Playing the young and idealistic Annagret is the lovely Karla Runkehl. She first caught people’s attention playing the committed freedom fighter Änne Harms in the Ernst Thälmann films. Over the years, she appeared in over thirty films as well as several television shows, but it is her early appearances in films such as this one and the Thälmann films for which she is best remembered. Ms. Runkehl died in 1986 at the age of 56 and is buried in Kleinmachnow cemetery.

The villainous Bröker is played by Erwin Geschonneck, who, like Maetzig is regular in the pages of this blog. Over his long career in East Germany, Geschonneck proved he could play virtually any type of role, from the lovable nebbish in Carbide and Sorrel to the brave battalion leader in Five Cartridges. In Castles and Cottages, Geschonneck plays one of his least sympathetic characters. Even in The Axe of Wandsbeck, his portrayal of the avaricious butcher Albert Teetjen is not with pathos. But here his character is without almost any redeeming qualities. He represents the subversive element that was left in the Soviet sector after the war, constantly undermining the efforts to create a sustainable socialist democracy. [Note: for more on Erwin Geschonneck, see Carbide and Sorrel.]

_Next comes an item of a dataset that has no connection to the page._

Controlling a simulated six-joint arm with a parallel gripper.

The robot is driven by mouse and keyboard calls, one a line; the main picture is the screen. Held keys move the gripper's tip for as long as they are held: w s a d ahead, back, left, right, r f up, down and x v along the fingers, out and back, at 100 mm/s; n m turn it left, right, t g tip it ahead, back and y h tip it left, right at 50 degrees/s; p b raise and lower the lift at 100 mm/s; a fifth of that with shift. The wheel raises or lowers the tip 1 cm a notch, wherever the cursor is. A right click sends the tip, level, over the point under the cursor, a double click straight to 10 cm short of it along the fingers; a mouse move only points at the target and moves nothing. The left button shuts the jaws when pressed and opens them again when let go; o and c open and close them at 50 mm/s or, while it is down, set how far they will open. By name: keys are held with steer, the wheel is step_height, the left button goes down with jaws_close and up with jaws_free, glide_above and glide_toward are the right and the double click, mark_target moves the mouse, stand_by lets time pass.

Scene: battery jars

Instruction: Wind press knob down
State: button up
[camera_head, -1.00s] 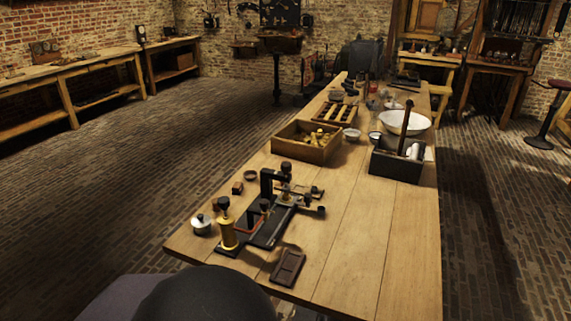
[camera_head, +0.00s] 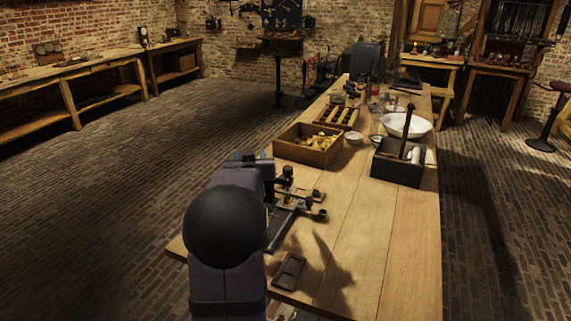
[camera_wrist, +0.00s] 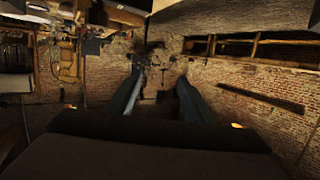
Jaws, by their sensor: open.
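The press (camera_head: 285,222) stands on the near part of the wooden table in the head view, a dark frame on a dark base. A small dark knob (camera_head: 287,171) shows at its top, just right of my arm. My arm covers the left part of the press and the brass cylinder beside it. In the wrist view my gripper (camera_wrist: 160,78) is open, with two dark fingers apart and nothing seen between them. The fingers point toward the room's brick walls, and no press shows there. In the head view my fingers are hidden or cannot be made out.
A dark flat block (camera_head: 289,270) lies at the table's near edge. A wooden box (camera_head: 307,157) with brass pieces and a dark caddy (camera_head: 397,170) stand farther back. A white basin (camera_head: 428,129) is behind the caddy. The table's right front (camera_head: 390,245) is clear.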

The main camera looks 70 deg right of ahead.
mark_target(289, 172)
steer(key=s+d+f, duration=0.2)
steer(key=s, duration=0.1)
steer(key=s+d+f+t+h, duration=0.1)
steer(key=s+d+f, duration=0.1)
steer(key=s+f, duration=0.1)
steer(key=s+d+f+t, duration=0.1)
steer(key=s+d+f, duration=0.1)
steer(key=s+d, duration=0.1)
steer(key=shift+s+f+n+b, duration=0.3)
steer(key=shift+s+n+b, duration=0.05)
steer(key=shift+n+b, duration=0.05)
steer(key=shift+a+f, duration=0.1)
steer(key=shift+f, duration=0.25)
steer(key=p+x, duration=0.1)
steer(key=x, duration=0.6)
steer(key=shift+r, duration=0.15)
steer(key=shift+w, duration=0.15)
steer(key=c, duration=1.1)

The film score was composed by Wilhelm Neef. Like that other popular film composer, Karl-Ernst Sasse, Neef was a classically trained musician and it shows. The score is classical and beautiful. As an orchestral piece, it could stand on its own in any concert hall in the world and deserves more attention from the music community. Neef wrote dozens of films scores and is best known for his work on the Indianerfilme. During the seventies, he stopped writing film scores so that he could concentrate on his classical music career. He died in 1990 at the age of 74 in Potsdam.

Castles and Cottages is a unique film. It is usually shown in two parts with separate viewings. Each part tells a complete enough story to stand on its own. Its East German perspective on the June 17th uprising is reason enough for anyone interested in German history to give this film a look.